Tout le long de l’avenue Bourguiba, on voit des graffitis en arabe et en français conspuant à la fois le RCD et les Ben Ali-Trabelsi. Ici ou là, des panneaux d’affichage systématiquement détruits. Les cars de police, encore très nombreux les jours précédents (à chaque carrefour) ont, en ce jour anniversaire, complétement disparu, comme pour s’effacer le temps d’une journée de fête. Une manifestation de quelques centaines de personne commémore à la fois l’indépendance, la mémoire des martyrs et la fierté d’une révolution chèrement payée. Une chorale de femmes à l’allure bourgeoise chante successivement les hymnes nationaux sud-africains, tunisiens et d’autres. Un homme ne comprend pas pourquoi faire ça sur les marches de la cathédrale et le fait savoir très bruyamment. Les cafés, très nombreux sur l’avenue Bourguiba, et leurs terrasses sont noires de monde. Sur l’allée centrale, comme sur les marches du théâtre, des groupes de plusieurs dizaines de personnes s’interpellent, conversent, se disputent, rient et se parlent. Scènes apparemment inimaginable il y a encore quelques semaines. La politique ici prend tout son sens loin des manœuvres qui ont repris cours dans les ministères et autres édifices du gouvernement, dans un bourdonnement incessant de voix qui s’élèvent et se répondent. Hommes et femmes se partagent et se départagent, envahis par une rare intensité politique que l’on n’imaginerait même plus sur le vieux continent.

Un peu plus loin, trône sur l’allée centrale un transport de troupes blindé. Des officiers militaires s’affairent eux aussi à converser avec des policiers et des civils – que l’on devine être pour le coup des policiers en civils. Derrière ce blindé, équipé d’une pelle pour dégager des obstacles, comme des barricades par exemple, se dresse une tour qui doit approcher les cent mètres de haut et qui de loin domine tout Tunis et les environs : l’hôtel Africa. L’hôtel de luxe est fermé depuis que les employés y ont entamé une grève et, pour couvrir ce qui devait être les baies vitrées du hall et de la réception, on a installé tout autour de l’immeuble d’immenses panneaux en métal blanc (désormais recouverts de graffitis). Un petit vigile méfiant, d’une cinquantaine d’années, veille sur une porte de service comme s’il craignait que quelque chose advienne de nouveau dans l’instant. L’hôtel n’a effectivement l’air plus exploité et lorsque l’on demande à ce vigile ce qu’il s’y passe actuellement, il répond avec une gêne évidente et en détournant le regard que l’hôtel est en travaux. J’insiste en lui disant que des Tunisiens m’ont affirmé que les employés étaient en grève. Mais sans dévier il m’affirme toujours le contraire, en insistant bien sur le fait que l’hôtel est vraiment en travaux. En m’éloignant un peu, observant un long moment cette entrée à la dérobée sur laquelle veille ce vigile, je constate que des hommes et des femmes qui ne semblent pas être des ouvriers du bâtiment, mais plutôt des employés de l’hôtel, sortent et rentrent régulièrement de l’Africa.
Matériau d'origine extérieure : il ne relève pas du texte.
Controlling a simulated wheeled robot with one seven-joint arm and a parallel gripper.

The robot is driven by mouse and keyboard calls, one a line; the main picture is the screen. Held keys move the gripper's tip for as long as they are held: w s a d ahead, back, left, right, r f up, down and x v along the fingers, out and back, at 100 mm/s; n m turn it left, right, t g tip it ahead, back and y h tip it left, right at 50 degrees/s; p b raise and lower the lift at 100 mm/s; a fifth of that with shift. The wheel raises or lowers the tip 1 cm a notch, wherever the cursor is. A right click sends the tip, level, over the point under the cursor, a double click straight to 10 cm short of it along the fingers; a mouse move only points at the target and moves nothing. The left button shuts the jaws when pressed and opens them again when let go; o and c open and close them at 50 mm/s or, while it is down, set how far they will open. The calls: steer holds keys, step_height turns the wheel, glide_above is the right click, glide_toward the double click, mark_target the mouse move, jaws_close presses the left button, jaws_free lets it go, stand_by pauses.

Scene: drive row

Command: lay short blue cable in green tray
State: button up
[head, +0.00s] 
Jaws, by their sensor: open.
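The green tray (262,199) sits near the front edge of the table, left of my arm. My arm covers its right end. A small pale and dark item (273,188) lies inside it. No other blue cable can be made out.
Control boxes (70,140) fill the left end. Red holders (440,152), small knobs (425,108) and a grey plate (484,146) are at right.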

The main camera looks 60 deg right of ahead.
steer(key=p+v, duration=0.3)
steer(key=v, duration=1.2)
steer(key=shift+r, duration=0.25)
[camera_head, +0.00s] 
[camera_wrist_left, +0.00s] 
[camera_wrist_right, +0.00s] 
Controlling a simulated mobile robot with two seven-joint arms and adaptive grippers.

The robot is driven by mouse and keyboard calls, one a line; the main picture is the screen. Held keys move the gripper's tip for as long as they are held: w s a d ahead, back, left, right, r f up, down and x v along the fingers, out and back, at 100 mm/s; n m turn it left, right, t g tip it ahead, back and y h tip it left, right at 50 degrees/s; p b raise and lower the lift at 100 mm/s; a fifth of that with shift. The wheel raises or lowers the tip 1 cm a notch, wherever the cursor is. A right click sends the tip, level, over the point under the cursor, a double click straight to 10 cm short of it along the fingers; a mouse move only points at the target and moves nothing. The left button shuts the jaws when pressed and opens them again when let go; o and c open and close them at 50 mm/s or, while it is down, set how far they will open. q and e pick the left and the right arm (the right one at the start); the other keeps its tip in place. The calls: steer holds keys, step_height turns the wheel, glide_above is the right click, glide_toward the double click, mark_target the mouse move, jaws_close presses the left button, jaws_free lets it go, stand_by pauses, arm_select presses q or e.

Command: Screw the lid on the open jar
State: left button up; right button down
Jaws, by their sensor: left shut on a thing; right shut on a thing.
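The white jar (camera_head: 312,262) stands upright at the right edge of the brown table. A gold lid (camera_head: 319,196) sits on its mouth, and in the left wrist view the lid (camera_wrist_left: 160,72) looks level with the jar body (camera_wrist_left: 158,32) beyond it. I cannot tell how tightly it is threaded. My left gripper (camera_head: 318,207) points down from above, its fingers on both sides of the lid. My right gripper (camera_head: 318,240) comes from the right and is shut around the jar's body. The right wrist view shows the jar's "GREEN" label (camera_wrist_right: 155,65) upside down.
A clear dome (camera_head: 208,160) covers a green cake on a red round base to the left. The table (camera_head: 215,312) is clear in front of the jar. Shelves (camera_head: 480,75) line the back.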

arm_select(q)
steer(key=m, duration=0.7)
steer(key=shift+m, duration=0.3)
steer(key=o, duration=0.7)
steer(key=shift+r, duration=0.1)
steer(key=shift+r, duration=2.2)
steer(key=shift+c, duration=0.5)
Toujours sur l’avenue Bourguiba, en continuant en direction de la mer, on débouche sur un nouveau périmètre de sécurité qui cette fois est de loin le plus imposant de tous. On peut reconnaître là le complexe de bâtiments regroupant le Ministère de l’Intérieur et les différents services de sécurité qui, doit-on le rappeler, n’ont pas été dissous depuis cette révolution, mais plutôt réorganisés – pour reprendre le terme officiel. Le périmètre mord l’avenue sur plus que sa moitié et la circulation y est interdite sur un sens, allée centrale comprise. Ne reste qu’une voie et un trottoir depuis lequel on peut observer plusieurs blindés de l’armée et de la police ainsi qu’une nuée de petits véhicules plus légers et un canon à eau. Ici comme ailleurs la police et l’armée semblent parfaitement s’entendre. Plus loin sur la gauche, en direction de l’aéroport et du quartier des banques, on aperçoit l’ex-siège du ex-RCD – je dis « ex » car dissous par décision de justice il y a deux semaines. Là encore, l’accès y est interdit et les militaires semblent s’ennuyer fermement à défendre ce qu’il pourrait encore recéler. C’est un immense building très vilain, construit avec des matériaux assez semblables à ceux que l’on utilise pour rénover les tours des  banlieues en France. Depuis l’avenue, on aperçoit toutefois l’immense terrasse que surplombe une grande baie vitrée en partie brisée, ouverte à tous les vents depuis qu’une manifestation avait réussi à investir les lieux. Les manifestants avaient détruit tout ce qu’ils pouvaient, à l’exception peut-être de ces quelques dizaines de chaises blanches de jardin en plastique, abandonnées sur la terrasse, et qui donnent l’évident sentiment que le pouvoir parait toujours plus dérisoire lorsqu’il finit par tomber.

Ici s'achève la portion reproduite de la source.